But it’s not the just the runways that are digitalised this year, some of the clothes are as well. Melanie Bowles, senior lecturer at Chelsea College of Art & Design and a specialist in digital textiles design, says, ‘There’s been a boom of digital fabrics, especially in the psychedelic mash-up of the spring/summer collections.’
Melanie highlights Erdem, Christopher Kane, Paul Smith and the late Alexander McQueen as champions of the form. ‘The collections we’ve seen this season have been a bit more restrained but it’s just a short-term reaction,’ she says. ‘Digital textiles are the future.’
In creating textiles digitally, prints and motifs are scanned or devised from scratch, manipulated on a computer, then applied to fabric using a digital printer. Aside from creating visual treats for fashionistas, the development of digital design could provide some exciting collaborative opportunities for graphic designers.
A recent study by graphics industry research group Pira International seems to agree with Melanie’s prediction of growth. The report forecasts that digital print for textiles will increase from £100m in 2009 to nearly £900m in 2014.

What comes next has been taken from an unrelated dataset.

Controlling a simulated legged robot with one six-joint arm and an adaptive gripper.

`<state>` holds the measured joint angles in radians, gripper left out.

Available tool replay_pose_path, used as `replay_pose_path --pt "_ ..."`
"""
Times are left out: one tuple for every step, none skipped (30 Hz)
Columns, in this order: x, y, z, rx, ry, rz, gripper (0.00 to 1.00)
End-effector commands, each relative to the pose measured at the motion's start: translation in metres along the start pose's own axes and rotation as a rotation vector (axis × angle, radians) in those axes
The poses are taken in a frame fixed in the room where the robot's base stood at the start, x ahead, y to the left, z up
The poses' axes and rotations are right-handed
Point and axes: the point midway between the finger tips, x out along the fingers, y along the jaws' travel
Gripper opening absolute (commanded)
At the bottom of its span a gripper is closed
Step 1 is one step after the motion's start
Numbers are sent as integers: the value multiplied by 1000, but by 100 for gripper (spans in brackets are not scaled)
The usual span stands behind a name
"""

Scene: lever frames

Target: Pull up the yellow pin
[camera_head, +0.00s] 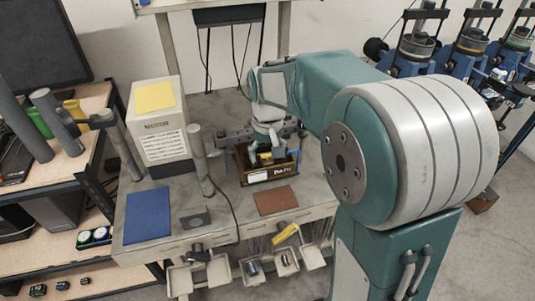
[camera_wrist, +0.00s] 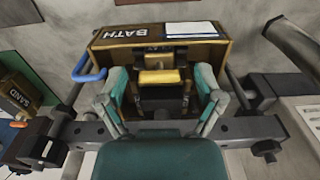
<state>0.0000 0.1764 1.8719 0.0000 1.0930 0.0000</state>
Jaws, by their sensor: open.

Though currently more expensive than traditional methods of roller and screenprinting, there are great benefits in digitally-produced fabrics. Smaller test samples of just 2m can be printed, which drastically reduces waste, and digital production is better for the environment.
‘The process is like a big inkjet printer, so it takes up half as much space as traditional methods. It’s environmentally friendly too as it uses less electricity and there’s less water wastage,’ Melanie says.
Good for the environment and good for graphics, let’s hope digital textiles matches up to the predictions.